Par son attachement à l’État de droit, par son souci de la qualité de la vie institutionnelle, par sa capacité à réunir les cultures autour d’un enjeu commun, l’Union européenne est continuatrice du moment exceptionnel qu’a été le combat de Solidarnosc. 

 

QUE RESTE-T-IL DU MOMENT SOLIDARNOSC ?

 

Par Anne Duruflé, Présidente de l’association Solidarité France-Pologne et Patrick Boulte

Un colloque s’est tenu au Sénat, à Paris, le 13 décembre 2021, pour marquer le quarantième anniversaire de l’instauration de l’état de siège en Pologne.

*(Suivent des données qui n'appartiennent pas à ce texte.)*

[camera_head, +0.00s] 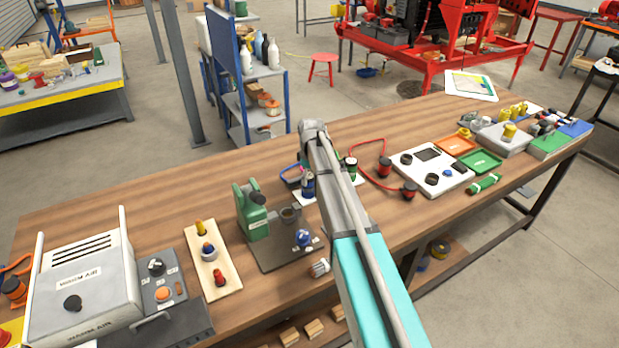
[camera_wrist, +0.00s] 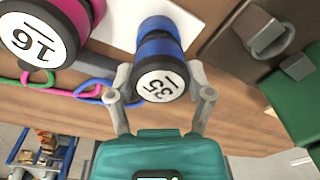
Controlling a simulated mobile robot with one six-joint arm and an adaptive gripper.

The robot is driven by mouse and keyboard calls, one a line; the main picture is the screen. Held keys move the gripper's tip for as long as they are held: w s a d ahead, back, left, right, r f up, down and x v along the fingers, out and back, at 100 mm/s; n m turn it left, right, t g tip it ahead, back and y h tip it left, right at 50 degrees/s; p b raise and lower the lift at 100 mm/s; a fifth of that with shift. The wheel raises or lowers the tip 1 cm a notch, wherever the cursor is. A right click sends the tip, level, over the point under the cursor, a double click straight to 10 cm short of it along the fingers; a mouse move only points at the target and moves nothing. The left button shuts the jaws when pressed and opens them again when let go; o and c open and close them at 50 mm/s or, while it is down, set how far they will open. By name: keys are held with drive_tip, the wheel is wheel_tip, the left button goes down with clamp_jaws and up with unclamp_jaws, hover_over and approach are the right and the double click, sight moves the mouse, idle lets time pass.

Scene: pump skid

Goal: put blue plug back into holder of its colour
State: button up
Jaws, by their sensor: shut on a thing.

Il a permis, notamment, de souligner le rôle des intellectuels dans la création du syndicat Solidarnosc depuis la fondation du KOR, le comité de soutien aux ouvriers, en septembre 1976, expérience préparatoire à ce qui a fini par aboutir, grâce à la mobilisation de la société civile, au renversement du totalitarisme, en Pologne d’abord, dans les autres pays du bloc soviétique, ensuite. Pendant des années, malgré les innombrables écueils qui se présentaient sur sa route, dont les dangers qui menaçaient les individus engagés dans l’action collective n’étaient pas les moindres, la société n’a pas dévié de sa ligne, opposant une forme de rectitude à un système caractérisé par un énorme décalage entre son discours et les réalités vécues, le propre de tout régime autoritaire, voire totalitaire.  Pour beaucoup, il y avait, dans ce combat pour les droits fondamentaux, un signe de portée universelle qui a contribué, à l’époque, à l’engagement massif, aux côtés des Polonais, de citoyens européens, français notamment, pourtant non immédiatement concernés, tant pendant la période d’existence du syndicat, que pendant celle de son interdiction – dans les années quatre-vingt – et après. Ce qui était à défendre était clair !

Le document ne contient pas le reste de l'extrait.